Welcome to the CRE podcast. 100% Canadian, 100% commercial real estate. What if the global geopolitical churn is actually creating opportunities to realign your portfolio?
In this episode of the Commercial Real Estate Podcast, powered by First National, hosts Aaron Cameron and Adam Powadiuk are joined by Braiden Goodchild, VP of Capital Formation and Strategic Transactions at Equiton, to examine why multifamily remains one of Canada’s most compelling real estate sectors. Braiden explains how Equiton creates value by acquiring properties with significant rent gaps and driving returns through renovations, operational improvements, and disciplined asset management rather than relying on market appreciation.

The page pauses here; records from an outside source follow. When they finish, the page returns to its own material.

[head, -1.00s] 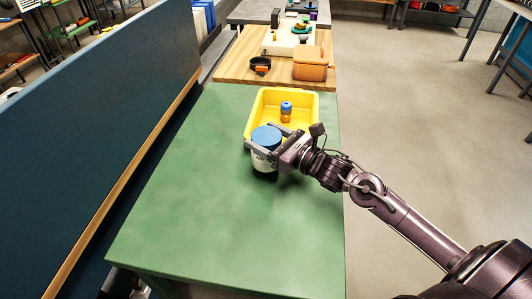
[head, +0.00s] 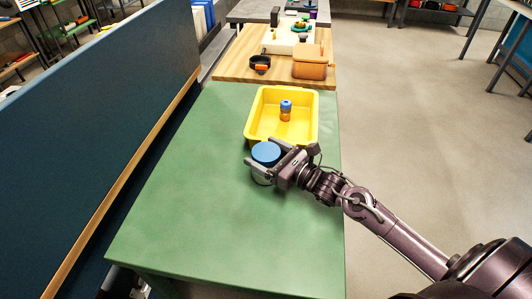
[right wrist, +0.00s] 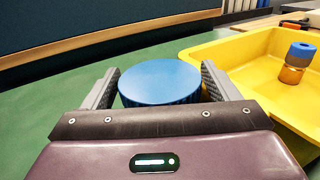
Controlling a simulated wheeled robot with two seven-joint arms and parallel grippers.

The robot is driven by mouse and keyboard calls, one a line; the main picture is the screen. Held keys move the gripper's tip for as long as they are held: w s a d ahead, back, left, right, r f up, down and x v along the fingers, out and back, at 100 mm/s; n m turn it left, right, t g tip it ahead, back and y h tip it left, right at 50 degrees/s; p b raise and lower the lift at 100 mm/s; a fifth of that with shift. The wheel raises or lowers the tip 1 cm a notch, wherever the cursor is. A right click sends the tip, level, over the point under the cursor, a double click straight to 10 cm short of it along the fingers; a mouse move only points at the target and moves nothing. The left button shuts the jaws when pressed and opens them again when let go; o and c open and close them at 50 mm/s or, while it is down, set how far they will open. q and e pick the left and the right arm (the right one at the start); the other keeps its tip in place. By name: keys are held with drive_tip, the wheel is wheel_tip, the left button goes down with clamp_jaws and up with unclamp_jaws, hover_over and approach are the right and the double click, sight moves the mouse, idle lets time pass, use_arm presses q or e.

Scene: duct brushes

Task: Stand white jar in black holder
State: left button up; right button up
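The white jar with a blue lid (head: 266,153) stands upright between the fingers of my right gripper (head: 262,160), near the front of the yellow tray. In the right wrist view the blue lid (right wrist: 160,82) fills the space between the two fingers (right wrist: 160,90), one on each side. The gripper appears shut on the jar. A dark curved edge shows low around the jar, but I cannot tell if it is the black holder; the jar's base is mostly hidden. My left gripper is not in view.
The yellow tray (head: 252,112) holds a small orange bottle with a blue cap (head: 286,110). The green table (head: 200,215) is clear to the left and front. A dark blue partition (head: 95,120) borders the left.

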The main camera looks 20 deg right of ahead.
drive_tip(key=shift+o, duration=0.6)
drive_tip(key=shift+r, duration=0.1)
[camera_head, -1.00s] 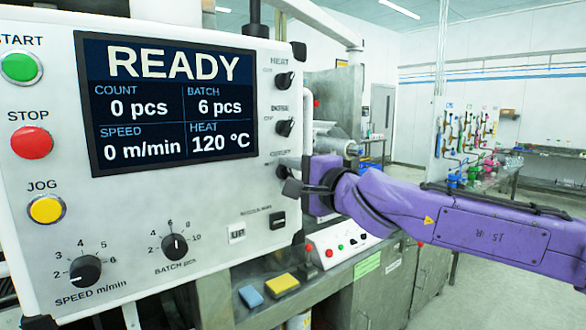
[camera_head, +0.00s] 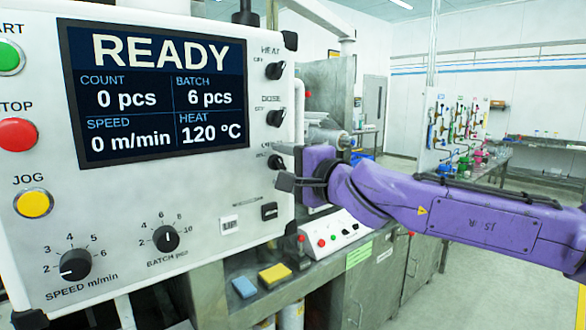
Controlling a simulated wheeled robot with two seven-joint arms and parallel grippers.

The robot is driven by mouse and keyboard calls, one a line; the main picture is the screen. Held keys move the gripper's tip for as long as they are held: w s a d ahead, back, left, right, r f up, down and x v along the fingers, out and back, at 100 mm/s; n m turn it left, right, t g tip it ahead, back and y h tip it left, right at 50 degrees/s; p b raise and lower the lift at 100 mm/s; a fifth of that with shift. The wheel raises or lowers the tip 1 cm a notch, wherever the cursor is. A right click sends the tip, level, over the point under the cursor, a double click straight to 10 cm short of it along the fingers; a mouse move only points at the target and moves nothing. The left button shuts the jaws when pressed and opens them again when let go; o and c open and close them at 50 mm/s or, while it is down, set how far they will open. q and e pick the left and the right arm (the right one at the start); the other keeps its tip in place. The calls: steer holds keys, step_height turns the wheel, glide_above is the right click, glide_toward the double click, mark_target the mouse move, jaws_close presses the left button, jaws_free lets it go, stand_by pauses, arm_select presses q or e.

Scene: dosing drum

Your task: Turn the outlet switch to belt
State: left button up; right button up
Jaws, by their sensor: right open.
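The outlet switch (camera_head: 276,161) is the third small black switch down the right side of the white control panel (camera_head: 215,185). Its label is partly hidden, so I cannot read its position. My right gripper (camera_head: 285,181) is at the panel's right edge, just below and beside this switch. Its jaws are open and appear empty; I cannot tell whether they touch the switch. The purple right arm comes in from the right. My left gripper is not in view.
The heat switch (camera_head: 275,70) and dose switch (camera_head: 276,117) sit above. The display (camera_head: 155,92) reads READY. Start, stop and jog buttons line the left side. A blue sponge (camera_head: 244,287) and yellow sponge (camera_head: 275,274) lie on the bench below. Open floor lies to the right.

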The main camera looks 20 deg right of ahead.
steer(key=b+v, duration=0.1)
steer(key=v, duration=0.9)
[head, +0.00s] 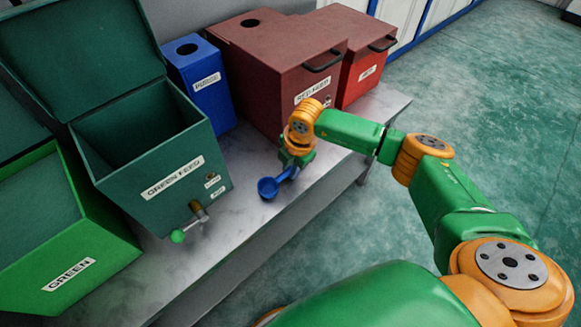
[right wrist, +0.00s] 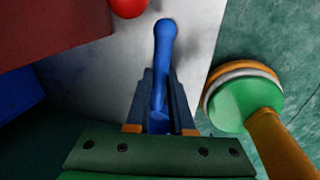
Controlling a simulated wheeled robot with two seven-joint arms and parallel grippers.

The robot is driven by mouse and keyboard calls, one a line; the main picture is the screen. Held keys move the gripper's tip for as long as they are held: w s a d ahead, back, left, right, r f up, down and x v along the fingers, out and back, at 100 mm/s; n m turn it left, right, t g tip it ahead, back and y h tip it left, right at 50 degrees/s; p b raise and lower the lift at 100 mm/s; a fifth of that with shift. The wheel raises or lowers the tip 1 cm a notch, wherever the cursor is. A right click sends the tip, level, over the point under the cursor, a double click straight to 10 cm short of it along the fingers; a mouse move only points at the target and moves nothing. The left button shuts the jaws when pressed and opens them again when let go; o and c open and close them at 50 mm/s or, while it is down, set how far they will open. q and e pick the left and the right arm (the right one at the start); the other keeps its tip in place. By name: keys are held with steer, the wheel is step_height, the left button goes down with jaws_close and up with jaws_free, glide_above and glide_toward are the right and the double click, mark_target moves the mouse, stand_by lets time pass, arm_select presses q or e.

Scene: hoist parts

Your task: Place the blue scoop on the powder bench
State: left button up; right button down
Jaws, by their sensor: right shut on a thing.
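The blue scoop (head: 268,187) is in my right gripper (head: 290,165), its round bowl pointing to the lower left in the head view. My right gripper is shut on the scoop's handle. In the right wrist view the blue handle (right wrist: 165,45) sticks out from between the fingers (right wrist: 161,105). The bench (head: 240,165) has a grey marbled top, and the scoop is over its front part. I cannot tell whether the scoop touches the top. My left gripper is not in view.
The GREEN FEED bin (head: 150,170), with its lid open and a green-knobbed valve (head: 178,236), stands left of the scoop. A blue PURGE bin (head: 203,85), a dark red bin (head: 265,70) and a red bin (head: 365,72) stand behind. Bare bench top surrounds the scoop.

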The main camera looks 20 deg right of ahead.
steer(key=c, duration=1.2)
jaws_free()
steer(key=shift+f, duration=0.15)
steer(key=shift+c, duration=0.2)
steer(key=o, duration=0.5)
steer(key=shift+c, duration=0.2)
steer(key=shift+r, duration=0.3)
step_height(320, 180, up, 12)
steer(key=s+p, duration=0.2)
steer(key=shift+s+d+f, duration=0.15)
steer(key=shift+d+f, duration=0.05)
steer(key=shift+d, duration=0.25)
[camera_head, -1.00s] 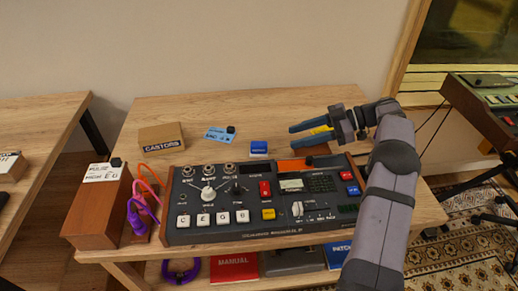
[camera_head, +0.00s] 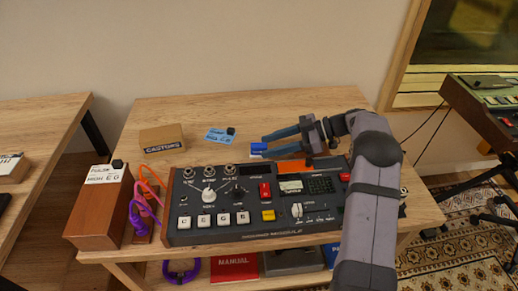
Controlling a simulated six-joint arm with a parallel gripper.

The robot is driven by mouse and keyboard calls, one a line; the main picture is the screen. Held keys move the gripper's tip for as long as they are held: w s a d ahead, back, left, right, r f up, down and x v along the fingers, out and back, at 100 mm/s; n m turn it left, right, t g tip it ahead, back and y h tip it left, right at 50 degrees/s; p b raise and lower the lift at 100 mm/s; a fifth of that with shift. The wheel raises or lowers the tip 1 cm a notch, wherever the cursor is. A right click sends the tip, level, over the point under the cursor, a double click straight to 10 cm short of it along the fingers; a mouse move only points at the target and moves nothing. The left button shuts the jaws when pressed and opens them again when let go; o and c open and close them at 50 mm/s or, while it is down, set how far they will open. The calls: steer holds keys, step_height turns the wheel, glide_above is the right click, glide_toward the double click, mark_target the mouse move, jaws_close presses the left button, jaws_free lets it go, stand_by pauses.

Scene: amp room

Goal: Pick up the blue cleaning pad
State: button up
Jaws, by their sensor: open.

He discusses the importance of fiduciary responsibility, investor education, and flexible capital structures when working with institutional and private investors. The conversation also explores AI-powered property operations, purpose-built rental development strategies in commuter markets, and the demographic trends that could sustain rental demand and create attractive multifamily investment opportunities for years ahead.
What you will learn:
- How to capture 25-30% value gaps through unit renovation and rent growth strategies
- Why fiduciary duty and investor education are non-negotiable
- The “Structure Agnostic” Capital Raising Framework
- How operational AI integration now drives 100% of real estate returns
- The “Belt Strategy” formula for purpose-built rental viability
- Why demographic headwinds favor multifamily for the next decade
Braiden Goodchild is Vice President of Capital Formation and Strategic Transactions at Equiton, a vertically integrated real estate investment and asset management platform managing $1.7 billion in assets under management. With extensive experience spanning municipal planning, development consulting, investment banking, and international real estate advisory, including leading PwC’s 80-person real estate M&A practice in London, Goodchild brings a sophisticated perspective on capital markets and transaction structures.